Source material >>
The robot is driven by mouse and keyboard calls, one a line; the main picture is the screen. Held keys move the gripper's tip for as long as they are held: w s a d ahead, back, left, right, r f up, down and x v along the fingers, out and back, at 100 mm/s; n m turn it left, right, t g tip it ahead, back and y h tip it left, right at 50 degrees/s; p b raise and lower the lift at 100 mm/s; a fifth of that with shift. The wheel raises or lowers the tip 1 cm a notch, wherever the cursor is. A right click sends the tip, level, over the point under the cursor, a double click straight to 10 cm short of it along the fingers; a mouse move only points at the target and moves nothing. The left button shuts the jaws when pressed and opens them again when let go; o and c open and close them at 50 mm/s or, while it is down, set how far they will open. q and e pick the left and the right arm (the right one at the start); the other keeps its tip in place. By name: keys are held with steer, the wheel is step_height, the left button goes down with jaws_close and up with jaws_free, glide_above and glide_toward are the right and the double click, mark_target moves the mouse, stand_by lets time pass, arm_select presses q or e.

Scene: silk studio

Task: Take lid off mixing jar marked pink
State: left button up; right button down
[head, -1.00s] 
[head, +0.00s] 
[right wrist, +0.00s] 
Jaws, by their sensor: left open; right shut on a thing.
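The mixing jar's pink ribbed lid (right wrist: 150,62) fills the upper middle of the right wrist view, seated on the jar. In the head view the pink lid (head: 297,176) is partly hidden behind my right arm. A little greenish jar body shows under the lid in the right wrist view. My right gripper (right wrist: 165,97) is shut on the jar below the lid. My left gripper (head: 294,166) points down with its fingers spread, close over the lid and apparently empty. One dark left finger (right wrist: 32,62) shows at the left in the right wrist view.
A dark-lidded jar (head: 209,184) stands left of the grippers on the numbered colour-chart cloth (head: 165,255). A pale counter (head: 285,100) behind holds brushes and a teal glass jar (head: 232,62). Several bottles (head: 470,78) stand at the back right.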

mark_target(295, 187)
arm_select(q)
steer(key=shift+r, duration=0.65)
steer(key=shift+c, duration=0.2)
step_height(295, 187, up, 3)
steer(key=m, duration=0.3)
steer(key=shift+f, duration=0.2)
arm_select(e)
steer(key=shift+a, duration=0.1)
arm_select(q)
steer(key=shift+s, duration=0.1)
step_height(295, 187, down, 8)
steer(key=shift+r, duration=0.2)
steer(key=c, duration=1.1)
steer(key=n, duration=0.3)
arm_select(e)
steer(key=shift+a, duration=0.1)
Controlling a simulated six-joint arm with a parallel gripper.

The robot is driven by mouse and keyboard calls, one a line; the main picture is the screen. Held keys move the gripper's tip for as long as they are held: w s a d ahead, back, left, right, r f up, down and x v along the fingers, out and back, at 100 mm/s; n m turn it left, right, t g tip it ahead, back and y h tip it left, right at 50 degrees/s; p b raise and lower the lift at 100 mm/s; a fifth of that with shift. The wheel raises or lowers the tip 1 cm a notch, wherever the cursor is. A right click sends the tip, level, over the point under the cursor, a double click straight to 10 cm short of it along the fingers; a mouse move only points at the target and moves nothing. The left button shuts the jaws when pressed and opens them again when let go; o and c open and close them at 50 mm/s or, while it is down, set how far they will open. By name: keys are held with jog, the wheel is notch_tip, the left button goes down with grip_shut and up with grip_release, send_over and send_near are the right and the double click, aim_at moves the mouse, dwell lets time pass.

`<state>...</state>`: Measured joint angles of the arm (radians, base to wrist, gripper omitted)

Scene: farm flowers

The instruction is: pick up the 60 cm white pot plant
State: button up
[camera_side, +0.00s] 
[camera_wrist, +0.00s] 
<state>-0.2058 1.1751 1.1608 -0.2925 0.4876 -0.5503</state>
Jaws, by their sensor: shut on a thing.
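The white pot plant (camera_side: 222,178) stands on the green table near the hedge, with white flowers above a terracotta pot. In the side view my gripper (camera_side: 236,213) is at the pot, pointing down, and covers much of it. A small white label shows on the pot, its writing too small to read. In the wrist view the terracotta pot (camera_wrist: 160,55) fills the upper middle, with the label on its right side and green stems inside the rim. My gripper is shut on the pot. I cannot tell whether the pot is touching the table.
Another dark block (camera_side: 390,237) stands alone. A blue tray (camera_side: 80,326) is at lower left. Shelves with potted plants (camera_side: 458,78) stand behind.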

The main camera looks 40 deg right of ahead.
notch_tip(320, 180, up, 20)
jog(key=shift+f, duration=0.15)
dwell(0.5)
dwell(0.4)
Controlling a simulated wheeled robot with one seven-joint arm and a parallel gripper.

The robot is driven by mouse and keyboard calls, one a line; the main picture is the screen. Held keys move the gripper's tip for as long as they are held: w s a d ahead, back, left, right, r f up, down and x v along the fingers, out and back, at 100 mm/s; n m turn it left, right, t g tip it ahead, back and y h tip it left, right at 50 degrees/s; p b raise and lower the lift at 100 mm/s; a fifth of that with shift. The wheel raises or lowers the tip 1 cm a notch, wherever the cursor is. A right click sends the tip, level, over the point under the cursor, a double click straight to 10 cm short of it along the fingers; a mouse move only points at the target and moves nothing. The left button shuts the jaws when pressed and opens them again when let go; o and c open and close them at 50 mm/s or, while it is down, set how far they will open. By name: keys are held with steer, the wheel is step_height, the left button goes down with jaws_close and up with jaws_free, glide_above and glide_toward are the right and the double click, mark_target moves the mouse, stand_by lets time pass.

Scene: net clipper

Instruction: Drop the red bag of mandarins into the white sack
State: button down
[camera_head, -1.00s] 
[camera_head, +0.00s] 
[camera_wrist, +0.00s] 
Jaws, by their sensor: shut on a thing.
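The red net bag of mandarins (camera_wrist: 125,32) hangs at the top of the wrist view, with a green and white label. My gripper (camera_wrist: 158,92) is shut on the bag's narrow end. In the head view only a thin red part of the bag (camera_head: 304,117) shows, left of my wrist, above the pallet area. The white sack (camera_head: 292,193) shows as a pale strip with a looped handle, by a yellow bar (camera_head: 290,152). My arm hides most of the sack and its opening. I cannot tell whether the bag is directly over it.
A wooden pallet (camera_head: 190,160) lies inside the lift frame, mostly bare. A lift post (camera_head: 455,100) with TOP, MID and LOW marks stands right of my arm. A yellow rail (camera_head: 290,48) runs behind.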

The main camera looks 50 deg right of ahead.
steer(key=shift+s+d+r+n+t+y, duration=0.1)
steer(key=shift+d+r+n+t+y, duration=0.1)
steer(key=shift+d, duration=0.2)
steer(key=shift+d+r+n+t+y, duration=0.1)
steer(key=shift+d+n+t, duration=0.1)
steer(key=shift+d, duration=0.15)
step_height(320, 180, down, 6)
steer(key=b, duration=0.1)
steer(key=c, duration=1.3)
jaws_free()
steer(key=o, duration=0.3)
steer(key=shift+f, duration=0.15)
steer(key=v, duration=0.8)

Problem requirements >>
Gather up every line in the data above that contains the word "pick", copying each one.

Task output >>
The robot is driven by mouse and keyboard calls, one a line; the main picture is the screen. Held keys move the gripper's tip for as long as they are held: w s a d ahead, back, left, right, r f up, down and x v along the fingers, out and back, at 100 mm/s; n m turn it left, right, t g tip it ahead, back and y h tip it left, right at 50 degrees/s; p b raise and lower the lift at 100 mm/s; a fifth of that with shift. The wheel raises or lowers the tip 1 cm a notch, wherever the cursor is. A right click sends the tip, level, over the point under the cursor, a double click straight to 10 cm short of it along the fingers; a mouse move only points at the target and moves nothing. The left button shuts the jaws when pressed and opens them again when let go; o and c open and close them at 50 mm/s or, while it is down, set how far they will open. q and e pick the left and the right arm (the right one at the start); the other keeps its tip in place. By name: keys are held with steer, the wheel is step_height, the left button goes down with jaws_close and up with jaws_free, glide_above and glide_toward are the right and the double click, mark_target moves the mouse, stand_by lets time pass, arm_select presses q or e.
The instruction is: pick up the 60 cm white pot plant

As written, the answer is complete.